Kincheloe and Steinberg (1998:2) promote the idea that ‘education should help one make sense of the world. At the same time, it should help students make sense of themselves as ‘players’ in the world’. They argue that, with this in mind, educational institutions should embrace the pedagogical assertion that good education prepares students as researchers who can read the world so that they can both understand it and change it. Thus, ‘students as researchers gain new ways of knowing and producing knowledge that challenge the common-sense views of reality’ (ibid.: 2). Following this educational paradigm, ‘Instead of memorizing unexamined, teacher-delivered data, students […] engage in the exploration of narratives (the grand stories) that shape their lives, devise (after rigorous study) revisionist interpretations of social and educational phenomena, and analyse canonized information within the frameworks of new contexts’ (ibid.: 4). Similarly, Bragg and Fielding (2005:105) make the case for collaborative enquiry within schools as a democratising process, which involves sharing and distributing leadership and encouraging all members of the school to be active ‘enquirers’. This, they suggest, should involve students; for ‘without the involvement of the students it is not possible to enquire effectively either into the learning and teaching processes or into the school itself’ (ibid.). This, therefore, is an argument of autonomy and agency as much as one of providing the methodological tools for conducting such inquiry.With these theoretical underpinnings in mind, we decided to offer an optional course for students in their penultimate year at Eton. The course allowed students to explore their own academic interests, while they were guided throughout the process. Eight students signed up to the course and during the Summer term, they learned how to refine their research questions, how to conduct interviews, design surveys, analyse data and suggest interventions on a school-wide level. Below the students describe in their own words their motivations and experiences engaging with the Research Option.
Freddie zu Wied
I was very curious of the emotional disposition of boys admitted to the school and a survey-based investigation seemed the best way of exploring this. I hoped to make the investigation as objective as possible. Having looked into various possibilities, it seemed that the RQ Test from Unselfie: Why Empathetic Kids Succeed in Our All-About- Me Worldby Michele Borba, Ed. D. suited the investigation best. It gave me the option to explore a range of variables, but I decided to focus on optimism and empathy. Collecting data from boys aged 13-15 (F to E Block) from two school houses, totalling around 40 boys, gives a varied and the school is home to an enormous variety of character types, it is also selective, with the process for admittance starting at 11-12 years old. I am interested into how this may affect the emotional orientation of the boys who are now at the school. I am still in the process of collecting data, but I am very curious to see how everyone will respond to the survey.
My research project is on the topic of consumption habits and their potential correlation with an education in economics.
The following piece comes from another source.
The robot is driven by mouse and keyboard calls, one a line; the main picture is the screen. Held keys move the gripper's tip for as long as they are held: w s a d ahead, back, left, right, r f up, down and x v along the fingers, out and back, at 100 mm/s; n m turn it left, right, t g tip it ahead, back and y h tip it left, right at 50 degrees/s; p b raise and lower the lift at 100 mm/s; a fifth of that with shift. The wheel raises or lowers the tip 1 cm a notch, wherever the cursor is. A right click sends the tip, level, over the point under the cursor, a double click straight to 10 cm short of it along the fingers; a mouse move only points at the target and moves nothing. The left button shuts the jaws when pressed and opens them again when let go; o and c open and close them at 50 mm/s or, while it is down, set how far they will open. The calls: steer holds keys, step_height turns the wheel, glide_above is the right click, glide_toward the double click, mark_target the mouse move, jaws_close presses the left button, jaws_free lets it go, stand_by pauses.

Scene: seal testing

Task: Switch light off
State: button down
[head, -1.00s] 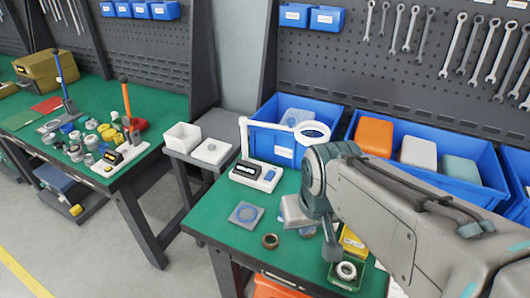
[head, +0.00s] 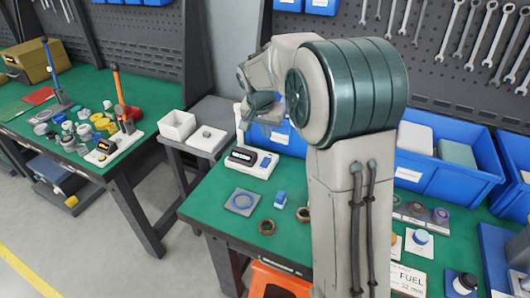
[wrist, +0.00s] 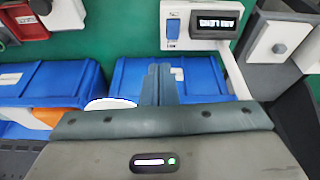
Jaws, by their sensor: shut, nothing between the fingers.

Economics and the flow of money through consumerism plays a key role in everyday life whether that be on a small scale – the purchase of a chocolate bar – or on a nationwide scale. Often depicted through predictable and logical curves and analysis, economics is heavily based upon the rationality of consumers and producers – which is known not to be true. Consequently, to examine the impact of a knowledge of economic theory upon irrational decision making, I planned a qualitative interview of 10 boys with the question – Does a knowledge of market failures affect consumers consumption habits, and if so to what extent? Coming into the project at the start of term I had no prior knowledge or skill in planning and conducting my own research. But, over the last 4 weeks through this research option I have gained an insight in to the strategy of research. I have had a lot of guidance and helpful expertise throughout this process which has helped me to co-ordinate this project to obtain meaningful results. This option has also allowed me to delve deeper into extra-curricular topics and questions which have been prevalent upon my mind. I have enjoyed this investigation and it has instilled in me a drive to undertake more future ventures.
I dropped Chinese due to my frustration about my lack of progress and how impossible fluency seemed. I also went on a Spanish immersion programme one summer and the amount I improved in a week completely dwarfed my rate of progress within a school setting. These inspired me to undertake a project to find out what made the language learning experience so different and so much less effective in the classroom than in an immersion setting. I am interviewing a number of students who have become fluent in another language after birth and have experienced language teaching at school to highlight the limitations of teaching in the British education system. I am planning on presenting my results to the Head of Modern Languages in order to draw his attention as to what creates the best language learning atmosphere and how we, at Eton, can get as close to that as possible.